Gibson's exchange with her on what she said about God's plan and the war in Iraq amounted to a shameless smear attempt on his part. This is what Palin said:
“Pray for our military men and women who are striving to do what is right. Also, for this country, that our leaders, our national leaders, are sending [U.S. soldiers] out on a task that is from God,” she exhorted the congregants. “That’s what we have to make sure that we’re praying for, that there is a plan and that that plan is God’s plan.”
Here is how Gibson repeated it, claiming that these were her "exact words." I place in bold the parts that Gibson pulled:
“Pray for our military men and women who are striving to do what is right. Also, for this country, that our leaders, our national leaders, are sending [U.S. soldiers] out on a task that is from God,” she exhorted the congregants. “That’s what we have to make sure that we’re praying for, that there is a plan and that that plan is God’s plan."
This is complete intellectual dishonesty. If any of my students tried this (and, Mr. Sarver, I know that you never would), I'd fail them. You don't take a request to pray that a certain course of action is right and, by pulling portions of a sentence without any indication that you have edited it, turn that statement into a declaration that God has decreed that course of action is right. Lawyers would get sanctioned for that kind of intellectual fraud, although I have to say that, in 27 years of practice, I can't recall encountering something quite that bad.
She handled it well by explaining precisely what she meant. The only thing that would have been better is for her to expressly tell Gibson that these were not all of her words; that he was taking them out of context and omitting parts that supplies that context. But I think they made a decision not to have her confront him. And, in any event, she is an executive and not a lawyer or lawprof. She hasn't been trained to deliver the intellectual coup'd grace.

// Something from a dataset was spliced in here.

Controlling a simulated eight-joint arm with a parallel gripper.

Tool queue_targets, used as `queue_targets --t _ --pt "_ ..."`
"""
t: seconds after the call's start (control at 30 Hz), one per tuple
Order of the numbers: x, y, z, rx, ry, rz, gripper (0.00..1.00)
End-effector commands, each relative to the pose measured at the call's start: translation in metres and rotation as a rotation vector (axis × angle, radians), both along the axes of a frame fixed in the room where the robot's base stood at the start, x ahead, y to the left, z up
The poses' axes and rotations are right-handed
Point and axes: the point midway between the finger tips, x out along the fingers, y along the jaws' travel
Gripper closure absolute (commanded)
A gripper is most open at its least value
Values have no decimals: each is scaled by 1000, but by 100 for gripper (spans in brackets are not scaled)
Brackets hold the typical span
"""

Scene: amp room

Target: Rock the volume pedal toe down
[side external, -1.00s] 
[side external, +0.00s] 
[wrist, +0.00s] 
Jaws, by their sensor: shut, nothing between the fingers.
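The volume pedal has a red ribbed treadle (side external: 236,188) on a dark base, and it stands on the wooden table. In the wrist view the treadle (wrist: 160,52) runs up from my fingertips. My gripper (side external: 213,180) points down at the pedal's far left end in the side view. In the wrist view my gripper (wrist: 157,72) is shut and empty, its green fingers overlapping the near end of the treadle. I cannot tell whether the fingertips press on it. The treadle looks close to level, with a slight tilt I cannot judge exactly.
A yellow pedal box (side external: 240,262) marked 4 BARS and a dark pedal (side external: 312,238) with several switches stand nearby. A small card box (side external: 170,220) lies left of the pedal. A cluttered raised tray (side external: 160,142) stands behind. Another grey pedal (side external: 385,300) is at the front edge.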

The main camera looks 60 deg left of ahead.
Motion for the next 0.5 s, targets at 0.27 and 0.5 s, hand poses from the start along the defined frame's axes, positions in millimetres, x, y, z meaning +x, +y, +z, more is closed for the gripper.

The Democrat talking point is likely to be that she "didn't know what the Bush Doctrine" is as if this is a well defined thing with a meaning about which people do not disagree. It also assumes that it is a simple thing that one either agrees or disagrees with it in toto. Believe it or not, one of things that I try to do as a law professor is break down generalizations into their comprehensible parts. Palin's request that he do so was perfectly reasonable.
But he wouldn't do it because he wanted - just knew he could - show her up. So much for intellectual subtlety. So she restated the question in a way that was, given his refusal to tell her what he meant, perfectly accurate and perfectly favorable to her side of the debate. Politicians do this.
Having been owned, he then he asked the question that he should have asked in the first place and she answered it.
Perhaps another point may be that she wants to let Ukraine and Georgia into NATO. Gibson wanted to push on that because "we then have to go to war if Russia went into Georgia?" But, of course, it would not just be "we" but all of the NATO countries. Do the Democrats want to take the position that we ought to permit the reassembly of the Soviet Union? Bring that one on.
Another point might be her belief that a nuclear Iran is intolerable and that, if Israel needs to take them out, that's the way it is. This is a foreign policy position on which we can disagree, although I think she has it exactly right. I would only point out that the Israel has prevented the proliferation of nuclear weapons in the Middle East before. We condemned them then, but I suspect that, today, we are all grateful.
Could she have done better? I'd say so. Does she need to work on a few things? I think so. The transcript, i.e., the substance of what she said, is very strong while the video leaves room for improvement. (Contra the Palin as lightweight narrative.)
I'd give the first round to Palin on points. Let's see what happens next.